Soule, whose family was active in the Underground Railroad, disobeyed orders and refused to let his men attack the peaceful Cheyenne and Arapaho camp in the 1860s. He later thwarted the chain of command and wrote letters to Washington, D.C., telling the truth of what happened — that the army had brutally attacked a sleeping camp.
“Any man who would take part in the murders, knowing the circumstances as we did, was a low lived cowardly son of a b****,” he wrote.
Soule in 1865 testified against Colonel John Chivington, who commanded troops at the Sand Creek Massacre. Less than 80 days after his testimony, according to the National Park Service, Soule was shot and killed in Denver.
Kills First said advocates, including her uncle William Walks Along, have since used Soule’s writing to call for increased awareness around the event.
“We’re thankful that he spoke the truth,” she said.
On the bus during Kills First’s immersive events, attendees heard dramatic readings of historic events. Kills First said they went something like this:
“Imagine you are riding out from Fort Lyon to Sand Creek. It’s a cold night. Only the heat of your horse warms you.”
Kills First said it was important to her that the experience be immersive.
“It puts you in the moment so (non-Native audiences) have to reckon with history,” she said.

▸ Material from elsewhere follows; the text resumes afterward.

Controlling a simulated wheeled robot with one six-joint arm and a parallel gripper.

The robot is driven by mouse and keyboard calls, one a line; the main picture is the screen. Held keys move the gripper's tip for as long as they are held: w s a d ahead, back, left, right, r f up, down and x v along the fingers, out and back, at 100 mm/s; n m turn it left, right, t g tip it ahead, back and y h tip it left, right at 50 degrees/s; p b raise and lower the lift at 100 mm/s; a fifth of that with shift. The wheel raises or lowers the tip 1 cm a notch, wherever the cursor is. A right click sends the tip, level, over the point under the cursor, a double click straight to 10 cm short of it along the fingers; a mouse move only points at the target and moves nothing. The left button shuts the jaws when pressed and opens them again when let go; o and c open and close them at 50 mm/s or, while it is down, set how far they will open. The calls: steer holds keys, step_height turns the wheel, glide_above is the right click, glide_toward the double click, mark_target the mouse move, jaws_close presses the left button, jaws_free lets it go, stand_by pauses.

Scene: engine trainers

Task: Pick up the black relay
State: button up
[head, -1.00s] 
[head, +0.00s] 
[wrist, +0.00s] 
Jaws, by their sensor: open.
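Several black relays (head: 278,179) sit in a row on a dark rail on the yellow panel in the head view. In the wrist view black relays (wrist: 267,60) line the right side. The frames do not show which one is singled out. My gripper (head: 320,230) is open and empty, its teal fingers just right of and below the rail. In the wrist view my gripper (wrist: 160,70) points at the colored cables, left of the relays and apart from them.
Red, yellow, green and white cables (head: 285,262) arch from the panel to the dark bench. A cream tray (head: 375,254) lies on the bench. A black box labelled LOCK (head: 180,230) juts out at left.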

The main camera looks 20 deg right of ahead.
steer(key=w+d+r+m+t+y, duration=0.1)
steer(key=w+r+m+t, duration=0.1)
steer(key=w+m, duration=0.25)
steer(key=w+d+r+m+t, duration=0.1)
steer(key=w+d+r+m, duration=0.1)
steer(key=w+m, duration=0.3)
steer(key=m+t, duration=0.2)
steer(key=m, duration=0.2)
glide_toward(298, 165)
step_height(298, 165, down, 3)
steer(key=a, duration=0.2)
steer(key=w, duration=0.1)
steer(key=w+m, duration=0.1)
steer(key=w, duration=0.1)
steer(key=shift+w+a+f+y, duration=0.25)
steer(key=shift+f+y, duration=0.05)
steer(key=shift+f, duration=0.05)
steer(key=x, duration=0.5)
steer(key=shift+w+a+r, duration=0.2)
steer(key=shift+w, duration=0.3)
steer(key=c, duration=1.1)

The bus also stopped at Fort Chambers, a historical landmark near Boulder where the cavalry regime trained and gathered before riding to Sand Creek. The tour stopped at the confluence of Cherry Creek and South Platte River, a historic Cheyenne gathering place that Kills First said is overrun with stores, like REI and Starbucks.
“The point here is to say we can’t access our land,” she explained. “The harm is ongoing.”
The bus also stopped at Larimer Square, where in the 1860s, U.S. soldiers were greeted by their wives and children and celebrated as victors upon returning home from the massacre.
Larimer Square is now a popular gathering place for Denverites, complete with stores that sell outdoor gear and coffee shops. Kills First said many audience members had memories there.
“They had no idea this history was hidden beneath the sidewalk,” she said.
In the second part of her show — which took place in early June — Kills First offered Indigenous people free “Breathing Healing” bus rides from Denver to the Sand Creek Massacre site for education and storytelling.
She also led people through breath exercises before and after the visit to help people prepare and decompress.
“My hope is for Indigenous people who have never visited the site to have an opportunity to put their feet on the ground and connect with the land,” she said. “They receive the story directly from Cheyenne descendants and hopefully will feel empowered.”
Kills first said the two pieces of her immersive theater project work in tandem toward a common goal of achieving racial justice.
“Until white people reckon with what they’ve done, realize they’re in the wrong and are motivated to hold themselves and each other accountable, Natives can only get so far in preparing this history,” she said.